If we do the 'right thing' here and remove any world-specific state from the Bike class, what have we got left? In this case, essentially an empty object that simply records the fact that a bike exists. Why do we need an object to do that?

Then there's the question of active and passive behaviour. A bike does not move itself. A person does. A method in the 'Person' class might call the 'pedal' method on the Bike class. This is a relatively sane operation. Calling methods on a Person becomes a much stranger kind of game. Obviously this is a modelling task, so we're abstracting away from the real world, but there is only one kind of method-calling, which models the interaction between a passive system and an active one. Where is the thread of program control? What about active objects calling active objects? Where do 'utility' functions fit in? They have no real-world equivalent, but they still get shoe-horned into the OO paradigm. Don't even mention concurrency in this situation - that's just a horror show waiting to happen.

This isn't just irrational OOP-hatred, by the way. I used to do a lot of programming in Java and C++. These days I use SML. I've found it to be a vast improvement on the situation, and here is why:
  • Records, Tuples and recursive data types fulfil most of the "structured data storage" uses of objects.
  • The module system provides the kind of name-space control and "bundling" for which people use classes.
  • Referential transparency means you can understand easily the meaning and purpose of a given function that operates on data. There is no "hidden state" which modifies this behaviour in unpredictable ways.
  • The "control" of the program follows one predictable path of execution, making mental verification considerably easier.
  • Important computation isn't inadvertently "hidden away". If computation happens, it is because there is a function that does it explicitly.
  • Clear distinction between "passive" data and "active" computation.
  • No hidden state means it is much harder to unintentionally model the object of interest and its context together.
The only thing that object orientation does for most programs is to provide basic name-space control. I don't think it significantly helps maintainability or readability. There are much better ways to do name-space control than wheeling out a giant, unwieldy object system that everything has to be crammed into.

I think the problem essentially exists as a result of static modelling of the universe. If you freeze a moment in time, then sure, everything does look like objects. But we're interested in behaviour and time and computation, none of which are captured very well by bolting on some "behaviour" to an essentially static model of a system. And sadder still, instead of putting the behaviour somewhere sensible, it gets wedged into the static models themselves!

There are a few other things I really dislike. Inheritance, for example. this post is getting really long though, so I'll stop here with the comment: If I was fighting the alien hoards, it wouldn't be with objects.


  1. There's way too many strawman arguments and false dichotomies in this. Particularly your example of the bike, which seems to be an exercise in picking a flawed OO representation and shooting that down in attempt to shoot down OO concepts. In what context would you possibly define gravitational parameters in the bike object?

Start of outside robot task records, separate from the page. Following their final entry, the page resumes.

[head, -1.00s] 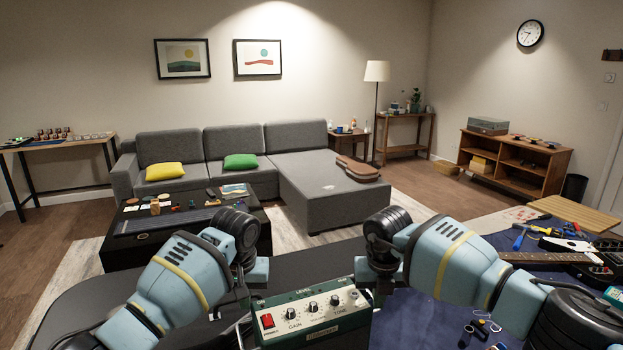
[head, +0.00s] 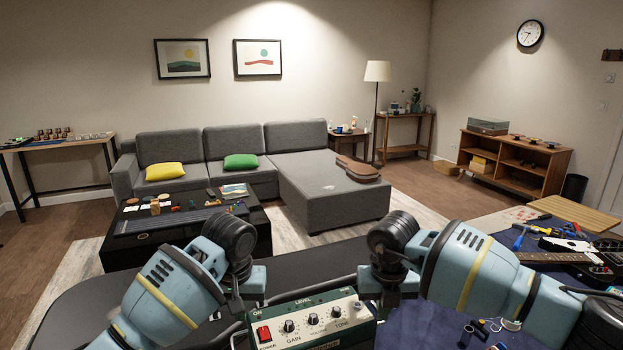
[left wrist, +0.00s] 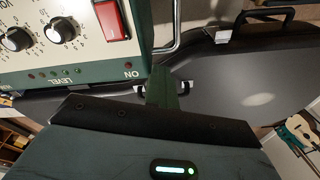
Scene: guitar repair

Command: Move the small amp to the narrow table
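The small amp (head: 312,325) has a cream panel with knobs and a red switch. It is low in the middle of the head view, between my two grippers. Its panel corner also shows in the left wrist view (left wrist: 70,45), with a bent metal handle at its end. My left gripper (head: 252,280) is at the amp's left end and my right gripper (head: 382,282) at its right end. Both seem shut on it; the contact is mostly hidden. Two narrow tables show: one at the far left wall (head: 60,144), one beside the lamp (head: 406,117). I cannot tell which is meant.
A dark guitar case (head: 300,265) lies below the arms. The workbench (head: 410,325) at right holds tools and a guitar neck. A low black table (head: 125,255) and grey sofa (head: 330,210) stand beyond. Floor is open at the left.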

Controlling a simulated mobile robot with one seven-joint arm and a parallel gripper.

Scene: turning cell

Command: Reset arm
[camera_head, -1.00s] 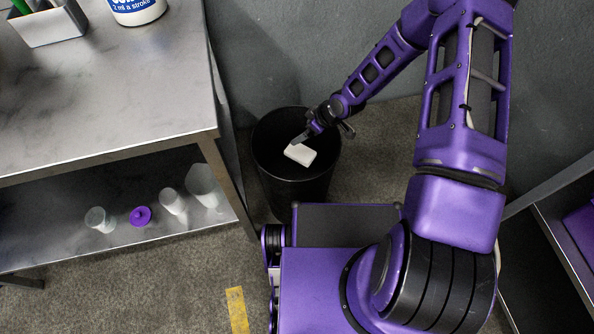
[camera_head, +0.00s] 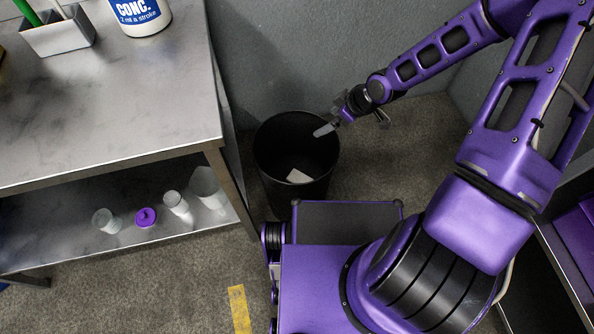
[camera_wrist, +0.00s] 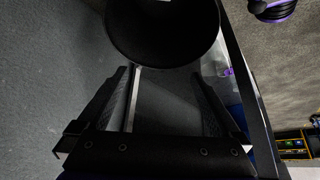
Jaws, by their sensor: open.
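My gripper (camera_head: 349,117) is above the right part of the rim of a black bin (camera_head: 270,153) in the head view. In the wrist view my gripper (camera_wrist: 165,75) shows its two fingers spread apart with nothing between them. The bin also shows in the wrist view (camera_wrist: 150,35), past the fingertips. A small white block (camera_head: 297,176) lies down inside the bin, partly in view.
A metal table (camera_head: 110,110) stands at the left, holding a white bottle (camera_head: 138,14) and a caddy (camera_head: 62,36). Its lower shelf carries several cups and a purple item (camera_head: 146,217). A grey wall is behind the bin. A rack (camera_head: 575,262) stands at the right.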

    If in removing world specific state from the bike object it becomes "empty" then it might as well not exist in its own terms: it would be a mistake made in the modelling stage to have modelled it explicitly. However, removing world state from the bike object would not necessarily render it empty either, it depends on the scope of the problem you're modelling.

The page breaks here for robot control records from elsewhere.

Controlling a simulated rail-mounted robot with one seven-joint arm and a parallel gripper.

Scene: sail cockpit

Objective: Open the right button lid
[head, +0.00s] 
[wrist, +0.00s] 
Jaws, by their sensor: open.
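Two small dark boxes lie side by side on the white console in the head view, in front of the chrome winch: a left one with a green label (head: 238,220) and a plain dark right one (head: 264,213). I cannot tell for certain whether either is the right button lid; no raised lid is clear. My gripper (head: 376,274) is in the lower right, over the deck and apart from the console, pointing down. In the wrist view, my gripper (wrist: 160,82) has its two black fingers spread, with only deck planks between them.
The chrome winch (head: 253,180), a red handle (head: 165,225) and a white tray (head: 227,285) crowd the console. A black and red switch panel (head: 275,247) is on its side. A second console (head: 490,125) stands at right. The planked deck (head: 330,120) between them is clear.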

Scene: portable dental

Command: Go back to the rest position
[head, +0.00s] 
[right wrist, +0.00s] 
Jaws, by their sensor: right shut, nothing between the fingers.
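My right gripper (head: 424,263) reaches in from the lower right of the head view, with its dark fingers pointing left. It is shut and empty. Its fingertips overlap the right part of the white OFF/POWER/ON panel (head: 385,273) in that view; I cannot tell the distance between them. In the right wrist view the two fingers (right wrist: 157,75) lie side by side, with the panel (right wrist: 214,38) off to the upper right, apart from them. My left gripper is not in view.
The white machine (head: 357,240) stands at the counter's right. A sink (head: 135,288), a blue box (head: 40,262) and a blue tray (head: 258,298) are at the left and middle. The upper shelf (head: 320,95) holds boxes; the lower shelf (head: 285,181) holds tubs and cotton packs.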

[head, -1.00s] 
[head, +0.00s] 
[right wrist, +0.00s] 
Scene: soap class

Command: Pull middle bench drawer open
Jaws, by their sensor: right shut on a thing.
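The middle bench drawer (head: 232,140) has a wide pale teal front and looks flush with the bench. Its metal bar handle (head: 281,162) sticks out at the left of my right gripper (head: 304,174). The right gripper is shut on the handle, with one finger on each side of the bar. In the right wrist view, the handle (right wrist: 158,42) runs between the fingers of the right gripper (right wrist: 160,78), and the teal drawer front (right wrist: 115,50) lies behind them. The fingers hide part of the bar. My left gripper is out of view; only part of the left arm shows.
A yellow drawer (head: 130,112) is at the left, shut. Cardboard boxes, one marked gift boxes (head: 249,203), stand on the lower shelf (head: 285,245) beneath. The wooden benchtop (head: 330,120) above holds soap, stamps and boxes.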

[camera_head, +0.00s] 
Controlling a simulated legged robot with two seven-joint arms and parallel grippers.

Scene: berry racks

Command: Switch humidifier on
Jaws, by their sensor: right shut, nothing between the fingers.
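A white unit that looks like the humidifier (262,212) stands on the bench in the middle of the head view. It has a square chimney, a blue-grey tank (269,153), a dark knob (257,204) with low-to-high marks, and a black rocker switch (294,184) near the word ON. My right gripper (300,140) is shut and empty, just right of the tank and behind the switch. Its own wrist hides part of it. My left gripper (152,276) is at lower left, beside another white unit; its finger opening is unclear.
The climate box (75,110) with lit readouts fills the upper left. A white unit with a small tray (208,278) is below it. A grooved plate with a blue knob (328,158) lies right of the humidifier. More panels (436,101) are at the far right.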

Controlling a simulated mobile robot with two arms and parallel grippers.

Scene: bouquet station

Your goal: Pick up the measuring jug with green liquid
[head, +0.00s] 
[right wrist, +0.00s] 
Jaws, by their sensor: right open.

    If you have a point, I'm afraid it's lost beneath some really sketchy arguments.

  2. How would you model the relationship between calling the "pedal" function and some update of the internal state of the bike? Pedalling the bike and the corresponding change in its state with respect to its environment must either exist inside the Bike, or inside the environment. Which is it?

    The use of a 'Bike' is a textbook OOP example, hence why I used it.

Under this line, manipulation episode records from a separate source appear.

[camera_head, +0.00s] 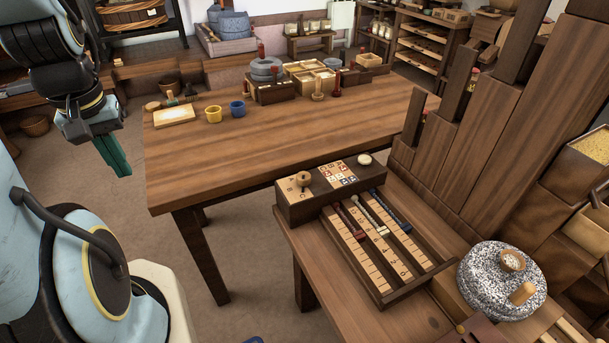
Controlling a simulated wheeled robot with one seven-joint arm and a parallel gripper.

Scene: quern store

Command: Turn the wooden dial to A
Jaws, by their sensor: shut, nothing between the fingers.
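The wooden dial (303,179) is a small round knob on a pale plate at the left end of a dark wooden box (318,200). The box stands on the near wooden bench. Letters are marked on the plate, with what looks like an A on its left part. They are too small to tell where the dial points. My gripper (118,165) hangs at the upper left, beside the left edge of the large table, with its green fingers pointing down. It is shut and empty, well apart from the dial.
A slider tray (385,250) adjoins the dial box; a speckled quern (500,281) stands at right. Tall boards (470,140) rise behind.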

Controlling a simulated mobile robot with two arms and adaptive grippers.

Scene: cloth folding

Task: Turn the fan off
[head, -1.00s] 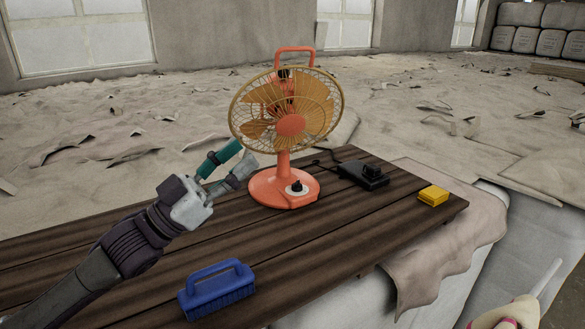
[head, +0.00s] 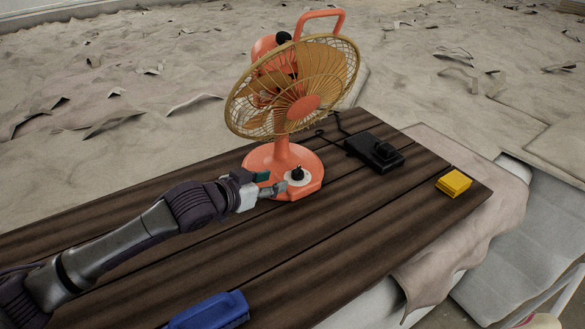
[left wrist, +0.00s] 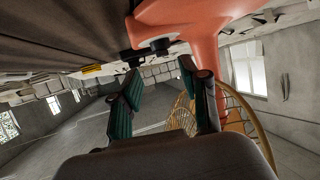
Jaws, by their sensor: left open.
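The orange table fan (head: 305,105) stands upright on the dark wooden table with its tan cage tilted. Its round base carries a black knob on a white dial (head: 297,175). My left gripper (head: 270,184) is open at the left side of the dial, very close to the knob; I cannot tell whether it touches. In the left wrist view, the two teal-padded fingers (left wrist: 160,78) are apart with nothing between them. The dark knob (left wrist: 160,45) shows just beyond them, beside the orange base (left wrist: 160,14). My right gripper is not in view.
A black box-like device (head: 374,152) sits on the table (head: 250,265) right of the fan, with a cable behind. A yellow block (head: 453,183) lies near the right edge. A blue brush (head: 210,311) is at the front, partly cut off.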

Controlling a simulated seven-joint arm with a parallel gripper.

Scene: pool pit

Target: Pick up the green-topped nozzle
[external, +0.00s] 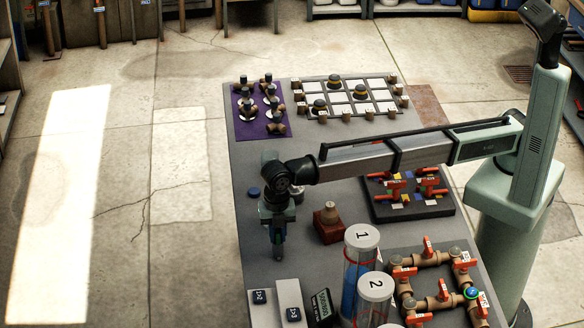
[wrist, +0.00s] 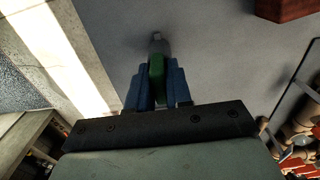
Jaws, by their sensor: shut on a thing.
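My gripper (external: 277,226) points down over the left part of the grey table. In the wrist view its blue fingers (wrist: 157,88) are shut on the green-topped nozzle (wrist: 157,68). The nozzle's green part sits between the fingers, and its grey end (wrist: 157,42) sticks out past them. In the external view the grey lower end of the nozzle (external: 279,252) shows below the fingers, while its green top is mostly hidden by them. I cannot tell whether the nozzle touches the table or hangs just above it.
A red block with a tan piece (external: 328,226) stands right of my gripper. Clear tubes marked 1 (external: 361,262) and 2 (external: 374,300) stand in front. A pipe loop with orange valves (external: 437,283) lies at front right. A dark blue disc (external: 254,191) lies near the left edge.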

  3. Actually I thought the post was itself a real-world example of abstraction - but because of the context I was able to follow Gian's argument easily. We all operate in a real world and this really needed saying. And I say this with the benefit of over 10 years successful OOP experience. Lets stop drinking the Koolaid and consider appropriate technology.

  4. I think you make a valid point. The OOP paradigm is not always perfect and does not fit every problem or situation.

    As always it's about using the best tool for the job (instead of transforming everything into a nail to fit that hammer of yours).

    For the moment I find Python to be a very versatile tool that actually lets me model my problem in ways that suits the problem (insted of the language).

  5. The point is: abstraction and encapsulation are better made with a decent module system. Inheritance is useless when functions are as flexible as integers. Class polymorphism loses much of its interest when you have algebraic datatypes.

    OO doesn't suck that bad. We just know better.

  6. »At any given moment, that object is in some state, and the meaning of calling another method on that object could be completely different. X.a() then X.b() may be completely different to X.b() then X.a(). This implied ordering is not really expressed anywhere.«

    Regarding lets say some C++ OOP impl, I disagree. It is expressed in the very nature that an action on an object MIGHT change it. When I say number.add(1) and number.pow(3) its clear the order matters and thats what has to be explicitly assumed for all member functions.

    Also, I recall the const member function qualifier which can exactly solve your problem: const => non-mutating; not-const => mutating. Non-mutating actions could/should commutate. Also of course static functions..

  7. Sounds like you want "Entity Systems" (as defined by how game developers use the term).





  8. Arr, sorry, damn links didn't paste correctly... :-(





  9. "You can't pick up a bike in the real world and ask it where it is, or where it is going. A real bike stores none of this information, rather the context in which the bike exists tells us all of that information."

    I get your point that bikes aren't very talkative. But neither is the world through which the bike moves.

    The bike still "knows" it's location. Ask it. "Where are you?" The blank stare you get from the handlebars means "Right here." That doesn't seem all that useful, but call increaseVelocity() on that bike and then ask it a more complicated question, "Where will you be in the future?" and it will answer "over there."

    Anthropomorphism aside, the bike has an internal state which is why it doesn't have to guess and say "the moon" or "the bottom of the ocean." Sure you can ask similar questions of the context, "Street, Is there a bike on you?" but that's just an issue of relativity not of where where variables are stored.

  10. tl; dr. On the topic of modeling the real world, however, you might find this interesting: http://en.wikipedia.org/wiki/Antiobjects

  11. OO is not the perfect paradigm, but you need to improve your critique or it will be just a misguided rant.
    e.g. regarding ordering: is required for things like IO. Why do you think monads are so important in Haskell?